--- start RECORDED INFORMATION ---

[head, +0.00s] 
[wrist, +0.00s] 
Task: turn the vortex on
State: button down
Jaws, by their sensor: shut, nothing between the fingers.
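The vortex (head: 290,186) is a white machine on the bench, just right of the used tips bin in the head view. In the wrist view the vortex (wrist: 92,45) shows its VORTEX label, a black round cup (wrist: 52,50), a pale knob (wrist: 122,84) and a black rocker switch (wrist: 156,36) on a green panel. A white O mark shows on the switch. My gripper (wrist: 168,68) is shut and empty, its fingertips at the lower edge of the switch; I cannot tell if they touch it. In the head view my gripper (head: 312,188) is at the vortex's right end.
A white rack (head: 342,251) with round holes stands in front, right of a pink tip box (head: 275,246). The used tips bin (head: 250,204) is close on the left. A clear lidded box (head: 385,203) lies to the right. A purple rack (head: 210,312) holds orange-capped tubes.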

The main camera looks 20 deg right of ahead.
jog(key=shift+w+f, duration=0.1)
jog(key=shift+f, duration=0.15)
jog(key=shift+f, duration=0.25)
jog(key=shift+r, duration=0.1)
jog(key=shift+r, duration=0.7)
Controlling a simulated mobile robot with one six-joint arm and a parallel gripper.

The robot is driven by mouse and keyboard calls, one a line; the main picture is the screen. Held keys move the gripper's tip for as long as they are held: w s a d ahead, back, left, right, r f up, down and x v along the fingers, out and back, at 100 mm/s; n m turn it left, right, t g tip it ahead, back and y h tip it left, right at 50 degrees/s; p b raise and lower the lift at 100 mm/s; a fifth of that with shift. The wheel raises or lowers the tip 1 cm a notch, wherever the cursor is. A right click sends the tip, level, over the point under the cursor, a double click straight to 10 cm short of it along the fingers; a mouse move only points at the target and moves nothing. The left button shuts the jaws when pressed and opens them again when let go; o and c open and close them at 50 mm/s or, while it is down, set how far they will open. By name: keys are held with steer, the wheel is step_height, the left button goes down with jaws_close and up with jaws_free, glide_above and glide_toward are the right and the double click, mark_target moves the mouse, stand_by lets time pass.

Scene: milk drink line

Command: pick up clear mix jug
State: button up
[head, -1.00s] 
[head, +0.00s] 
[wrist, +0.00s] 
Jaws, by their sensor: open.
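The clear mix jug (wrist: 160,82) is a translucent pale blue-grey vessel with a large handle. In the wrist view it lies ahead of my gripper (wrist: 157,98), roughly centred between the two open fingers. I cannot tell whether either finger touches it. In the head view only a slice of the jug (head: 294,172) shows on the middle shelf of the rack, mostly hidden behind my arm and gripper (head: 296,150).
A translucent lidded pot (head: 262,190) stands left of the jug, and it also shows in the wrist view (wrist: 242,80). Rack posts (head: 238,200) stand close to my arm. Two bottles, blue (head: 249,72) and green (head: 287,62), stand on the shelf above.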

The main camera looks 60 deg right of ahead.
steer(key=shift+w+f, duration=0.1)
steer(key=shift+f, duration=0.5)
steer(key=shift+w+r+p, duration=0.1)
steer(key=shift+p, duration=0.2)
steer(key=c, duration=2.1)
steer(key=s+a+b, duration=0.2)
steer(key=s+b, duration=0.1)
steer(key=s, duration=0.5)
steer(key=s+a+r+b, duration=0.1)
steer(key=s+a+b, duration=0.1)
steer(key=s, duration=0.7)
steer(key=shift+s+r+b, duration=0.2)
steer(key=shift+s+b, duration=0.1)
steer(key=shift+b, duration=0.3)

--- end RECORDED INFORMATION ---

→ PROBLEM TO SOLVE
Each entry is to be returned in full, character for character.

→ OUTPUT FOR THIS EXERCISE
[head, +0.00s] 
[wrist, +0.00s] 
Task: turn the vortex on
State: button down
Jaws, by their sensor: shut, nothing between the fingers.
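The vortex (head: 290,186) is a white machine on the bench, just right of the used tips bin in the head view. In the wrist view the vortex (wrist: 92,45) shows its VORTEX label, a black round cup (wrist: 52,50), a pale knob (wrist: 122,84) and a black rocker switch (wrist: 156,36) on a green panel. A white O mark shows on the switch. My gripper (wrist: 168,68) is shut and empty, its fingertips at the lower edge of the switch; I cannot tell if they touch it. In the head view my gripper (head: 312,188) is at the vortex's right end.
A white rack (head: 342,251) with round holes stands in front, right of a pink tip box (head: 275,246). The used tips bin (head: 250,204) is close on the left. A clear lidded box (head: 385,203) lies to the right. A purple rack (head: 210,312) holds orange-capped tubes.

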The main camera looks 20 deg right of ahead.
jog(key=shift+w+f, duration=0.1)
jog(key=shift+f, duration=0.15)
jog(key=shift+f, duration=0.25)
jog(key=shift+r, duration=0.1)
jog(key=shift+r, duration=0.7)
Controlling a simulated mobile robot with one six-joint arm and a parallel gripper.

The robot is driven by mouse and keyboard calls, one a line; the main picture is the screen. Held keys move the gripper's tip for as long as they are held: w s a d ahead, back, left, right, r f up, down and x v along the fingers, out and back, at 100 mm/s; n m turn it left, right, t g tip it ahead, back and y h tip it left, right at 50 degrees/s; p b raise and lower the lift at 100 mm/s; a fifth of that with shift. The wheel raises or lowers the tip 1 cm a notch, wherever the cursor is. A right click sends the tip, level, over the point under the cursor, a double click straight to 10 cm short of it along the fingers; a mouse move only points at the target and moves nothing. The left button shuts the jaws when pressed and opens them again when let go; o and c open and close them at 50 mm/s or, while it is down, set how far they will open. By name: keys are held with steer, the wheel is step_height, the left button goes down with jaws_close and up with jaws_free, glide_above and glide_toward are the right and the double click, mark_target moves the mouse, stand_by lets time pass.

Scene: milk drink line

Command: pick up clear mix jug
State: button up
[head, -1.00s] 
[head, +0.00s] 
[wrist, +0.00s] 
Jaws, by their sensor: open.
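The clear mix jug (wrist: 160,82) is a translucent pale blue-grey vessel with a large handle. In the wrist view it lies ahead of my gripper (wrist: 157,98), roughly centred between the two open fingers. I cannot tell whether either finger touches it. In the head view only a slice of the jug (head: 294,172) shows on the middle shelf of the rack, mostly hidden behind my arm and gripper (head: 296,150).
A translucent lidded pot (head: 262,190) stands left of the jug, and it also shows in the wrist view (wrist: 242,80). Rack posts (head: 238,200) stand close to my arm. Two bottles, blue (head: 249,72) and green (head: 287,62), stand on the shelf above.

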The main camera looks 60 deg right of ahead.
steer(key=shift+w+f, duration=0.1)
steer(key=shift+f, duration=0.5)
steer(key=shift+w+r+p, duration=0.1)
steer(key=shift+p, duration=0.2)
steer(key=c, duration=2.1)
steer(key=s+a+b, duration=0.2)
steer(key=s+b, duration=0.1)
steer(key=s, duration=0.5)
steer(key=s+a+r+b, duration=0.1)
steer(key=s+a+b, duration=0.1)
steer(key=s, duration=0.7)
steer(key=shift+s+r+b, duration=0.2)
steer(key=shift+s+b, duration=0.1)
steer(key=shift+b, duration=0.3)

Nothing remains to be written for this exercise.